Robot state and action records:
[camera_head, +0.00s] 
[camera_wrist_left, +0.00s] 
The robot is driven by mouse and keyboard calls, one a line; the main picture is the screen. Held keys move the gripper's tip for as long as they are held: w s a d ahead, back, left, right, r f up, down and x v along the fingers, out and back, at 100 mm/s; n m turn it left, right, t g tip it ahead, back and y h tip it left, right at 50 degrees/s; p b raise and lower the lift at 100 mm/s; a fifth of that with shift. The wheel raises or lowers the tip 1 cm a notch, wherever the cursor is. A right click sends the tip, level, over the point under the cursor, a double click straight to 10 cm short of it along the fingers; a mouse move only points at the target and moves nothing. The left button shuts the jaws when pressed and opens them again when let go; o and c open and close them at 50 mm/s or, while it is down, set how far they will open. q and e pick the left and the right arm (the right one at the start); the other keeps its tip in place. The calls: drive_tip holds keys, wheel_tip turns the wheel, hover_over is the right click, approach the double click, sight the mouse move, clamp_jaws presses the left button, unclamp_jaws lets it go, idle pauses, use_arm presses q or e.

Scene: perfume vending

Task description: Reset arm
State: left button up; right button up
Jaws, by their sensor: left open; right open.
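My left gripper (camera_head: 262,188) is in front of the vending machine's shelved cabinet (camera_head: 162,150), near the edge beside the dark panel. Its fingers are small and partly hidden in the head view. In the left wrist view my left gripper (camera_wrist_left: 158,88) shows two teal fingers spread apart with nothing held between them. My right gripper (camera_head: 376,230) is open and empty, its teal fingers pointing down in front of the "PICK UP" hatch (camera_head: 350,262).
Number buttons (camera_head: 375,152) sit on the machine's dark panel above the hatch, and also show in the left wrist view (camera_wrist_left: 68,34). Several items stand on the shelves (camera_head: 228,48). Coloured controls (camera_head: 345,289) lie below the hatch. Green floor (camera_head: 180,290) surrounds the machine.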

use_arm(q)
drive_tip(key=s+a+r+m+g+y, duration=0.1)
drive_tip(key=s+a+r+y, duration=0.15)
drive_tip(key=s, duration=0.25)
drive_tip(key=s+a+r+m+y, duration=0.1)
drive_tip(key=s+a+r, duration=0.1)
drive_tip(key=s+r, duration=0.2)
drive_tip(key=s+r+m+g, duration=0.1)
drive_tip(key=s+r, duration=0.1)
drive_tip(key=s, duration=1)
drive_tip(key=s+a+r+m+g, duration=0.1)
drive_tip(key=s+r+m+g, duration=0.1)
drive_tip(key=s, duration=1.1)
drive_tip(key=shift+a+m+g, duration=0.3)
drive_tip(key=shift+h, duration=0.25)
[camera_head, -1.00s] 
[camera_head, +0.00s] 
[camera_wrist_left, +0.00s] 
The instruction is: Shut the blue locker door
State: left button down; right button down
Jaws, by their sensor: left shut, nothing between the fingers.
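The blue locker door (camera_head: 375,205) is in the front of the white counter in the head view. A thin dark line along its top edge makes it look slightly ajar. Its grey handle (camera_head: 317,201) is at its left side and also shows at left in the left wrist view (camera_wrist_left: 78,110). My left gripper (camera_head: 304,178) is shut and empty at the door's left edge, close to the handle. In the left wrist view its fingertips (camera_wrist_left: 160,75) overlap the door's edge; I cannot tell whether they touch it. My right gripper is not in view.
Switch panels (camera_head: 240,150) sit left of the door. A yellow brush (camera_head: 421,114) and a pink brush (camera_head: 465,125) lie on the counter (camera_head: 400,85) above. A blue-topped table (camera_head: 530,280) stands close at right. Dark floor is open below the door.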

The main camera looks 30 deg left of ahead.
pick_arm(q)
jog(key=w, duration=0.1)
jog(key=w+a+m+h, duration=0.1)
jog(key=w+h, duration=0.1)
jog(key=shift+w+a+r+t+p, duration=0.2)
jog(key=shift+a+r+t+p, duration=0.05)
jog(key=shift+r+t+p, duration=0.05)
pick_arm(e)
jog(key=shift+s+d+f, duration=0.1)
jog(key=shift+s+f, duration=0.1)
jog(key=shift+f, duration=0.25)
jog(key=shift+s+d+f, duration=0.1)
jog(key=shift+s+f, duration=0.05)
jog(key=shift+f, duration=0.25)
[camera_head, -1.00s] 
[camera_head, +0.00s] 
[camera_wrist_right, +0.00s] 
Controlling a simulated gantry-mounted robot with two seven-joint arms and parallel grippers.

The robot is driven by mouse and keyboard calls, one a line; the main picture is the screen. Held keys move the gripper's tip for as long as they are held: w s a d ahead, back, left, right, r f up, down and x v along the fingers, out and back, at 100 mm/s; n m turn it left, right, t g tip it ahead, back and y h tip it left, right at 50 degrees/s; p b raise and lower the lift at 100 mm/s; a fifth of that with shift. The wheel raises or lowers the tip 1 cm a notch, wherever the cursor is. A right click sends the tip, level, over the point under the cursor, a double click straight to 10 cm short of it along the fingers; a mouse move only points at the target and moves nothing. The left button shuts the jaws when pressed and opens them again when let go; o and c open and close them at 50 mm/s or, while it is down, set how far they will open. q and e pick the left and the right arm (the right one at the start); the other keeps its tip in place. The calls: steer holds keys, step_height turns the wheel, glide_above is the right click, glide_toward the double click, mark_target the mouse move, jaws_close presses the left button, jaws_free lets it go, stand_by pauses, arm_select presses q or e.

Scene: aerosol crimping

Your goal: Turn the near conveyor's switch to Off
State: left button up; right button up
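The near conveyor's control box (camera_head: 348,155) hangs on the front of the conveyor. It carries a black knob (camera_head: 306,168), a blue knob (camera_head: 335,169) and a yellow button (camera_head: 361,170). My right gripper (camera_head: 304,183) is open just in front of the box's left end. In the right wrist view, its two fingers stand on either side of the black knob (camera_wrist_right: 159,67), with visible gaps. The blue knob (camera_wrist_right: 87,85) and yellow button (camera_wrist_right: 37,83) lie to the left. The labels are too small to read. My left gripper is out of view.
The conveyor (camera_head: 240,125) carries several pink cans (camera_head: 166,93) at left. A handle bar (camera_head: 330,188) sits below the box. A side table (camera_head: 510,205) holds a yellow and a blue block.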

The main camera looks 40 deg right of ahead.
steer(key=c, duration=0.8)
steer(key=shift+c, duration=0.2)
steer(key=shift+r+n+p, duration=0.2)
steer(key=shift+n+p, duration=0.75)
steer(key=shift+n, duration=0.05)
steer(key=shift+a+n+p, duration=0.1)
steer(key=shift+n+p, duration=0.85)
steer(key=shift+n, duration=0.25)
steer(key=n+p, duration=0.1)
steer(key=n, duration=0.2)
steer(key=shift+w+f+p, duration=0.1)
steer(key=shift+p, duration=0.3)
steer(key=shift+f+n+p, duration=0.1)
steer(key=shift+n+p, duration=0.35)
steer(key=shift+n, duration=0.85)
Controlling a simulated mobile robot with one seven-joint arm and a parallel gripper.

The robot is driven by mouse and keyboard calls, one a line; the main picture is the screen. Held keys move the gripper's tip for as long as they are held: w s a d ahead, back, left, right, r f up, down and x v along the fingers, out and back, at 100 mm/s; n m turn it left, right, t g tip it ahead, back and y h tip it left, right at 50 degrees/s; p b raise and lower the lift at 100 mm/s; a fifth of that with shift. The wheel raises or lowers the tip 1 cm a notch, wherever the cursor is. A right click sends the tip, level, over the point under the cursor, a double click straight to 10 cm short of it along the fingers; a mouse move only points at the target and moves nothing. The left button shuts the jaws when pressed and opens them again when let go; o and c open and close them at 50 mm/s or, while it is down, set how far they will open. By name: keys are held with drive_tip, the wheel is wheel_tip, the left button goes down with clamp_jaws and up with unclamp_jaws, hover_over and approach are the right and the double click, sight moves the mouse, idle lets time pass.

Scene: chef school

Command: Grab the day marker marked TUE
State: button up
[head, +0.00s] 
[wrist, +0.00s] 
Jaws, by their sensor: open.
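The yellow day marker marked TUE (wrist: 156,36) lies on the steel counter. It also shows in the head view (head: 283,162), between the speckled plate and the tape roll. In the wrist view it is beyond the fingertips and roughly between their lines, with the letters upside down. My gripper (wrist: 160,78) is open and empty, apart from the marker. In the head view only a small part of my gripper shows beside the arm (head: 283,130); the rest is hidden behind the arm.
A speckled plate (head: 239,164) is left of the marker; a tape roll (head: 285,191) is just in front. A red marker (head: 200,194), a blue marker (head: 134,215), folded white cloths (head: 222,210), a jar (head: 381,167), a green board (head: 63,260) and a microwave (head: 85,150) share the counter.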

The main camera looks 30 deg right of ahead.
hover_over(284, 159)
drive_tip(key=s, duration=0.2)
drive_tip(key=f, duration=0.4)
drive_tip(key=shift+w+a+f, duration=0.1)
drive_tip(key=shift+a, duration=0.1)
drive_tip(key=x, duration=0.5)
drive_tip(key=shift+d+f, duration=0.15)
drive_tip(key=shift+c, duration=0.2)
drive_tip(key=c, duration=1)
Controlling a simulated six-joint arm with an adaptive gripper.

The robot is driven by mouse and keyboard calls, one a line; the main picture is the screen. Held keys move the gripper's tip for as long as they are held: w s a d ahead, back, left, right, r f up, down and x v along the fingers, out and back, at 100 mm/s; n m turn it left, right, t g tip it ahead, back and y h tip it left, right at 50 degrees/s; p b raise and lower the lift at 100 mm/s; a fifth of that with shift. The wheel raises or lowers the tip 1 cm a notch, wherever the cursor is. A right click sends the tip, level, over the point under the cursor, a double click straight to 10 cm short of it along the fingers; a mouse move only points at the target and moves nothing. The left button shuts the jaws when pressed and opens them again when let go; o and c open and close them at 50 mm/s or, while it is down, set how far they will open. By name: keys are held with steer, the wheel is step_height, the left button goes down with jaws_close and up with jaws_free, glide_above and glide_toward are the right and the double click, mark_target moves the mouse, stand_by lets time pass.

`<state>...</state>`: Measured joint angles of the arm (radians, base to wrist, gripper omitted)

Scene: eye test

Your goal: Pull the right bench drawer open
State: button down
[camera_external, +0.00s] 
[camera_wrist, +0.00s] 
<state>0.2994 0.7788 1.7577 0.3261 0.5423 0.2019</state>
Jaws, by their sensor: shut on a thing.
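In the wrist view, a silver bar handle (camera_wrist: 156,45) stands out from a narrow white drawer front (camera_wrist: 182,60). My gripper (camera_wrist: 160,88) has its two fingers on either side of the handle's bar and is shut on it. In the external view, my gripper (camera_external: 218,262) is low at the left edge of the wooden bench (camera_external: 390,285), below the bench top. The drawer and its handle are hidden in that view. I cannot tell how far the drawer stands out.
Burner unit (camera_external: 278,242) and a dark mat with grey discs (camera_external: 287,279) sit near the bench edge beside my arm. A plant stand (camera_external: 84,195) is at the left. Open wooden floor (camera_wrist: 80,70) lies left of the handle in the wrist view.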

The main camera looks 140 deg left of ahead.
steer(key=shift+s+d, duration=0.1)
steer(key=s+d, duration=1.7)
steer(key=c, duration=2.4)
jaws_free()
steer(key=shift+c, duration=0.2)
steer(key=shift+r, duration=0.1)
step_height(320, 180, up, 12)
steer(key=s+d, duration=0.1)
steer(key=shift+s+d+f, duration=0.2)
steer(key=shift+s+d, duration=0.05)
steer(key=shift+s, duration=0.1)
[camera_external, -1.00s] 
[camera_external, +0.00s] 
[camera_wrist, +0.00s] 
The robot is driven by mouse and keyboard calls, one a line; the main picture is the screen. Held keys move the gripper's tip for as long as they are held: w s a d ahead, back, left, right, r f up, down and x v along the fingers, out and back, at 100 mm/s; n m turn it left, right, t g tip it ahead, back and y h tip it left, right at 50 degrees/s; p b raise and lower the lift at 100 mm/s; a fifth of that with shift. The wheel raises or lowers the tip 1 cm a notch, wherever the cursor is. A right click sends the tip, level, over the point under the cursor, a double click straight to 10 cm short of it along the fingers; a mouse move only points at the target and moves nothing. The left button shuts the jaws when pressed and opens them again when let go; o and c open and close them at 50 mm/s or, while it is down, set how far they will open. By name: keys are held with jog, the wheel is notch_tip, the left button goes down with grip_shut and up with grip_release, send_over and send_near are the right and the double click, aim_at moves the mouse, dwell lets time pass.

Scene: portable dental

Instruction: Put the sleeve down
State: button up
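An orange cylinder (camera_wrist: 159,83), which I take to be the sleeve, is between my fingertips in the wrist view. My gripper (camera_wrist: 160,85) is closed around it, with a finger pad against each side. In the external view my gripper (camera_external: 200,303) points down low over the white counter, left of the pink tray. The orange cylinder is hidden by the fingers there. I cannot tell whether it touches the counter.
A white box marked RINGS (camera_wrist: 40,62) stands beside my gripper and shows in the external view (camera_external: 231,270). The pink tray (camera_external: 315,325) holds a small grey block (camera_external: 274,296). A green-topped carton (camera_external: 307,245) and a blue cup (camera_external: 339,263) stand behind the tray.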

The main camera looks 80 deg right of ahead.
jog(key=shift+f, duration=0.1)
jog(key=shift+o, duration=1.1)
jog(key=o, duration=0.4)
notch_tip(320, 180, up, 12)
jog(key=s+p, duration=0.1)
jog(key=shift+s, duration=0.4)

Directions: Find each line with the string "goal" and copy it out.

Solution for this exercise:
Your goal: Turn the near conveyor's switch to Off
Your goal: Pull the right bench drawer open

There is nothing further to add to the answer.